What happens if I do not have an HO-6 and my unit is damaged?
You bear the full cost of any damage not covered by the master policy. For a bare-walls building, that means everything inside your unit -- cabinets, flooring, fixtures, appliances, and all personal property. You also have no liability protection if someone is injured in your unit or if you cause damage to a neighboring unit. And if the HOA passes a master policy deductible or uninsured loss to you through an assessment, you pay the full amount out of pocket. The financial exposure of going without an HO-6 can easily reach tens of thousands of dollars in a single incident.
Can my mortgage lender require me to carry an HO-6 policy?
Yes, and most do. Lenders require evidence that both the master policy and your individual HO-6 policy meet certain minimums. The lender wants to ensure that their collateral (your unit) is adequately insured. Even if your lender does not explicitly require an HO-6, carrying one is strongly recommended.
How do I find out what type of master policy my building has?
Start by asking the property management company or HOA board for a copy of the insurance certificate or declaration page. You can also review the CC&Rs, which typically describe the association's insurance obligations and the coverage boundary between common elements and individual units. When you obtain your HO-6 policy, share the master policy details with your insurance agent so they can calibrate your coverage to fill the gaps.
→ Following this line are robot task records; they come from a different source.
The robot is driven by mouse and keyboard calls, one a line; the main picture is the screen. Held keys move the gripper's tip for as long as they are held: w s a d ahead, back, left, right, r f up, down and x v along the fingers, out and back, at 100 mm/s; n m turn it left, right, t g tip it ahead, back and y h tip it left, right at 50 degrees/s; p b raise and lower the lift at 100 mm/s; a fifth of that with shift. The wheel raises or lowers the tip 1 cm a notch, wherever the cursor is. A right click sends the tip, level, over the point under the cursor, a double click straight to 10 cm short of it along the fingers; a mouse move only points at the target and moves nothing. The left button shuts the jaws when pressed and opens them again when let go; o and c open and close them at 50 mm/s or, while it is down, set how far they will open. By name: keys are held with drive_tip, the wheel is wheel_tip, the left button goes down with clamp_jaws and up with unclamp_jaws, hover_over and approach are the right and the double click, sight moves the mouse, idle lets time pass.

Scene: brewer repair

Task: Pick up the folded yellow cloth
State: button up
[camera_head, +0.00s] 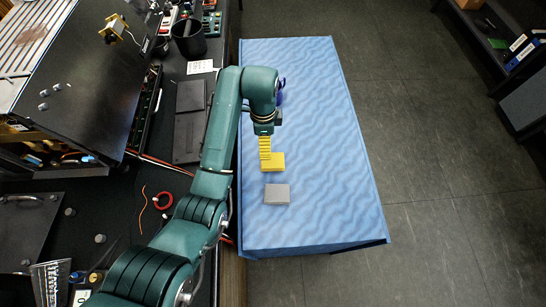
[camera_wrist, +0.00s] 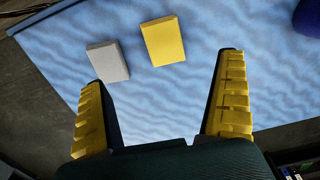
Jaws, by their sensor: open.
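The folded yellow cloth (camera_head: 276,162) lies flat on the blue-covered table (camera_head: 310,100), partly hidden by my gripper in the head view. In the wrist view the yellow cloth (camera_wrist: 163,41) shows as a flat block beyond the fingertips, with nothing between the fingers. My gripper (camera_head: 265,157) has yellow ribbed fingers. In the wrist view my gripper (camera_wrist: 162,70) is open and empty, its fingers wide apart. I cannot tell its exact height above the table.
A grey folded block (camera_head: 277,193) lies close beside the yellow cloth; it also shows in the wrist view (camera_wrist: 108,61). A dark blue object (camera_head: 282,88) stands farther up the table, partly behind my arm. A dark workbench (camera_head: 100,190) with tools and wires is at left. The table's right side is clear.

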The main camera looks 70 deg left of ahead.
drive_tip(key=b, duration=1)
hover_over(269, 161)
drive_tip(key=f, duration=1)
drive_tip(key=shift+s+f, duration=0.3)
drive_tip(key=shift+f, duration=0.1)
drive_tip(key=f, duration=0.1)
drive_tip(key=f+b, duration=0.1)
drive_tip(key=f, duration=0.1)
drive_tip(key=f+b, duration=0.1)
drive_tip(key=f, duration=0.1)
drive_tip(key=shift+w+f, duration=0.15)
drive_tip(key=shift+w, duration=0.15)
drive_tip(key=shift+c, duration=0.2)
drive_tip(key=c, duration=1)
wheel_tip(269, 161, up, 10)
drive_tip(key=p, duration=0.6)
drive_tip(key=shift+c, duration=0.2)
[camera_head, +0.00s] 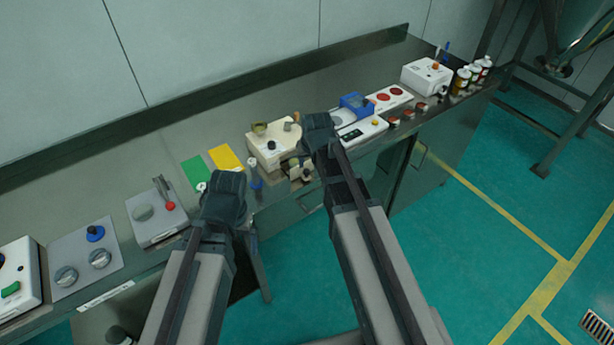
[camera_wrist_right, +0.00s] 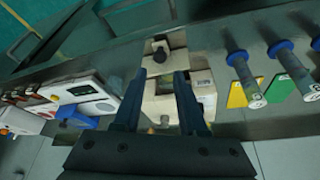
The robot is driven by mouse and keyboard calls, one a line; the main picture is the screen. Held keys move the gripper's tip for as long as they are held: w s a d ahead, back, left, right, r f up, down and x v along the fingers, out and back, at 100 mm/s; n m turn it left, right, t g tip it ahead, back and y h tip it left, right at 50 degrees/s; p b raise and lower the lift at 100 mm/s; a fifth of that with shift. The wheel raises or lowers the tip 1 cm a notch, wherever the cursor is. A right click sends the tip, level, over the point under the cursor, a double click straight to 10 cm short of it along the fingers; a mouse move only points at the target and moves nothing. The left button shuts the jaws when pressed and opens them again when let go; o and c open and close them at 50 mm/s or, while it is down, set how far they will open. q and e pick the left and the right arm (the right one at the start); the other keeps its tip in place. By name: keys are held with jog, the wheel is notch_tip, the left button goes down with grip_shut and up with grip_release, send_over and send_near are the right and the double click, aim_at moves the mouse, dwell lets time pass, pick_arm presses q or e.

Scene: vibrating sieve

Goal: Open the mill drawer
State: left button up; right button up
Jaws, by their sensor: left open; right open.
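The mill (camera_head: 268,150) is a cream box at the middle of the bench. A small cream block with a dark knob, seemingly its drawer front (camera_head: 301,172), shows at its front near the bench edge. In the right wrist view, this drawer front (camera_wrist_right: 164,48) lies just beyond my fingertips, with the mill body (camera_wrist_right: 200,90) behind and between the fingers. My right gripper (camera_wrist_right: 160,76) is open, with nothing visibly clamped; in the head view, it (camera_head: 318,135) hangs beside the mill and its fingertips are hidden. My left gripper (camera_head: 224,188) is over the bench edge, left of the mill.
Blue-collared tools (camera_wrist_right: 285,65) stand beside the mill, near green (camera_head: 195,170) and yellow (camera_head: 225,157) cards. A white scale (camera_head: 362,131) and blue box (camera_head: 356,104) stand to the right. A grey device (camera_head: 155,215) stands left. Open floor lies before the bench.

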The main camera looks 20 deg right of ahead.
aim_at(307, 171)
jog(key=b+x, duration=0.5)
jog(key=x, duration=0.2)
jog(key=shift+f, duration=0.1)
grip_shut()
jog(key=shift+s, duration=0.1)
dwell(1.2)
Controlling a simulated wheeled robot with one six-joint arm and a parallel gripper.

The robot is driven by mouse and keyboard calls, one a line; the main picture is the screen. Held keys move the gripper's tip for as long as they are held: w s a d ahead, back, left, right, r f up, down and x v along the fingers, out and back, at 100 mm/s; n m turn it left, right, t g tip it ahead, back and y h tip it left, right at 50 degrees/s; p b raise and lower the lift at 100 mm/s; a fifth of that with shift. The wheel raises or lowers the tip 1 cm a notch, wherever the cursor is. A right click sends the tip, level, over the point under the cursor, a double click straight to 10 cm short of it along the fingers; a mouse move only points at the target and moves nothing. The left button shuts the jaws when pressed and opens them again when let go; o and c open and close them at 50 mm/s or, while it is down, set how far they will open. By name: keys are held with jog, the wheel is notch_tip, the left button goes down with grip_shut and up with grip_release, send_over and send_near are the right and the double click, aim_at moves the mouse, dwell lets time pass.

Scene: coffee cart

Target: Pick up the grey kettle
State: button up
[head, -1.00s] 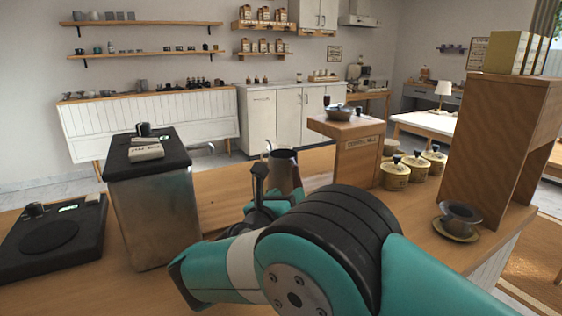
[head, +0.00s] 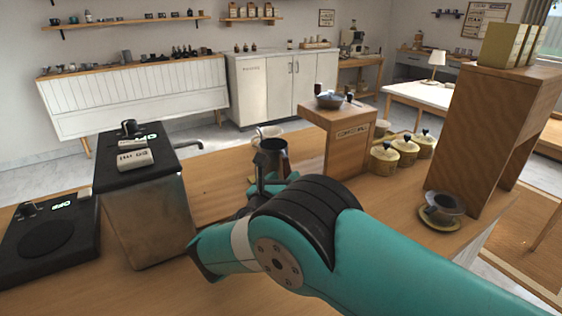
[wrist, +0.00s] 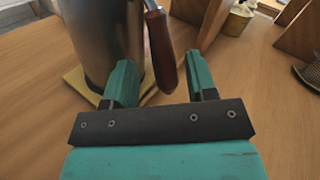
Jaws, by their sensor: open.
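The grey kettle (head: 272,156) stands on the wooden counter beyond my gripper in the head view; my arm hides its lower part. In the wrist view its grey metal body (wrist: 105,38) is at the upper left, on a yellowish mat or board (wrist: 82,84). Its dark red-brown handle (wrist: 161,50) hangs down between the fingers of my open gripper (wrist: 161,76). I see a gap to the right finger; contact with the left cannot be told. My gripper (head: 266,184) is partly hidden by my arm in the head view.
A metal-sided machine with a black top (head: 150,215) stands left of my arm. A wooden stand (head: 343,145), lidded yellow pots (head: 384,158), a tall wooden shelf (head: 475,135) and a dark cup on a saucer (head: 443,222) are to the right.

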Important: This article is for educational purposes only and does not constitute legal, financial, or insurance advice. Insurance requirements, coverage boundaries, and responsibility allocations vary significantly by state, policy type, and individual association. Always check your governing documents — including the CC&Rs, bylaws, and any amendments — to understand how your association defines the boundary between common elements and individual units, who is responsible for insuring what, and how deductibles are allocated. Consult with a licensed insurance professional and, where appropriate, a real estate attorney for guidance specific to your situation.